The destruction and the number of casualties inflicted on both sides is immense.

The Ukrainian military was widely praised for its early successes, driving the numerically superior and better-equipped Russian army back from significant chunks of the territory it seized in the early days of the invasion.

But military analysts agree the war of late appears to have reached a stalemate.

Former British Army officer Major General Tim Cross told GB News: “When I think about it now, I can’t help but think about the First World War - the 1916-1917 attempts at offensive operations, capturing very little ground, a lot of casualties, and doesn't seem to be making any advances one way or the other.

Ukrainian soldier

The number of casualties inflicted on both sides is immense


“So I think we're in a stalemate situation, I rather suspect this is going to be the case for some time.”

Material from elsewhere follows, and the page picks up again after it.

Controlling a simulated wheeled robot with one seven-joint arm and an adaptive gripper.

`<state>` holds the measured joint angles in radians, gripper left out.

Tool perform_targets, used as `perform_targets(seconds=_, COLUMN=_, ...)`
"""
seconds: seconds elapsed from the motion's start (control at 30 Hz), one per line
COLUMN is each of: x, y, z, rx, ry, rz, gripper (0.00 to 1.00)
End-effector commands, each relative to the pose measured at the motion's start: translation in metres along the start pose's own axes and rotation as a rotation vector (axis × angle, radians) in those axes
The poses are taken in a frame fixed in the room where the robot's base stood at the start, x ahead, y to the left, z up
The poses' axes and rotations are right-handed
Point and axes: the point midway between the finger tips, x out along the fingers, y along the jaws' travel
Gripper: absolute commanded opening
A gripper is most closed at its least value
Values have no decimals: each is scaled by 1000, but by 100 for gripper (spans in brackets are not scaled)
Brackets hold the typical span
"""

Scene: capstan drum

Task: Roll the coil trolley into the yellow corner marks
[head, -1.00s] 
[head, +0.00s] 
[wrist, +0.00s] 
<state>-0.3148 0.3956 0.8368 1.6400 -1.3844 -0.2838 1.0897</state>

There is no doubt Ukraine has defied the odds in ensuring Russia, for now at least, is unable to do much more than defend the current territory it holds.

An assessment of Ukraine’s achievements so far by the UK’s Ministry of Defence estimates the country’s armed forces have recaptured 50 per cent of the territory Russia seized in 2022.

More than 350,000 Russian troops are believed to have been killed or injured, 2,600 Russian Tanks have been destroyed over the past two years and almost 5,000 Russian armoured vehicles have also been destroyed.

On the Ukrainian side, at least 30,000 civilians have been killed, probably far higher.

HIMARS firing in Ukraine

More than 350,000 Russian troops are believed to have been killed or injured

GETTY Images

The number of military deaths is closely guarded, but some estimates put it as high as 70,000.

Tim Cross believes Russia is “in a stronger position now” than it was a year ago.

“So I think we’re in quite a difficult phase. And my instinct is, although it will end in negotiation at some point, that isn’t going to happen for quite a while.”

With last year’s counter-offensive failing to achieve the significant gains Ukrainian President Vlodymyr Zelenskyy had hoped for, he has now removed his top general.

And there is now serious concern surrounding the continued support from the United States, with the Republicans repeatedly blocking a $60billion military aid package for Ukraine.

The spectre of a new Donald Trump presidency just adds to the concern in Kyiv that Ukraine’s biggest supplier of military aid may no longer be as committed to its defence.

Missile strike in Kharkiv

There is serious concern surrounding the continued support from the US


For now, the UK remains steadfast in its support, providing more than £7billion in military aid over the past two years.

A £200million pound programme to provide thousands of extra military drones for Ukraine has now also been agreed.

Over the past two years, the British military has trained 60,000 Ukrainian troops.

The UK has also provided 6 million rounds of small arms ammunition and 8,000 rounds of tank artillery.

But this is just a drop in the ocean when it comes to what is needed on Ukraine’s frontlines.

Vladimir Putin

There seems little prospect of Vladimir Putin's removal


Ukraine requires an additional 240,000 shells each month, just to keep pace with Moscow.

Last year alone, Kyiv managed to manufacture 300,000 drones and is already stepping up its arms manufacturing capacity.

But Russia has not only switched to a war footing within its manufacturing base, it is also being supplied with large amounts of missiles, drones and other munitions from allies, including Iran and North Korea.

Russian opposition politician Ilya Ponomarev told GB News he believes that ultimately, the war in Ukraine is unlikely to be won on the battlefield, and will hinge instead on a new leader in the Kremlin.

“Also, we are experiencing a bit of war fatigue among some Western nations," he said.

“That makes what we do, as the armed wing of the Russian opposition, even more important.

“Because, I think that this war at the end of the day, will not end in Ukraine, it will end in Moscow.

“The origin of the problem is in Moscow and it should be treated in Moscow, and that’s what I’m currently doing.

“I am campaigning for all the different Western nations to come to this realisation and help our regiments and front-line groups in Russia to grow and be able to change this regime from within.”

For now at least, there seems little prospect of Vladimir Putin's removal, enforced or otherwise.

He is on course to once again win next month's Presidential elections.

In Ukraine, after another year of massive battlefield losses on both sides, neither side has the advantage.

But Ukraine and Russia agree on one thing, there's no prospect of a ceasefire and negotiations anytime soon.

The conflict is set to rage on, testing not just Ukraine's ability to keep fighting, but its allies' resolve in staying the course.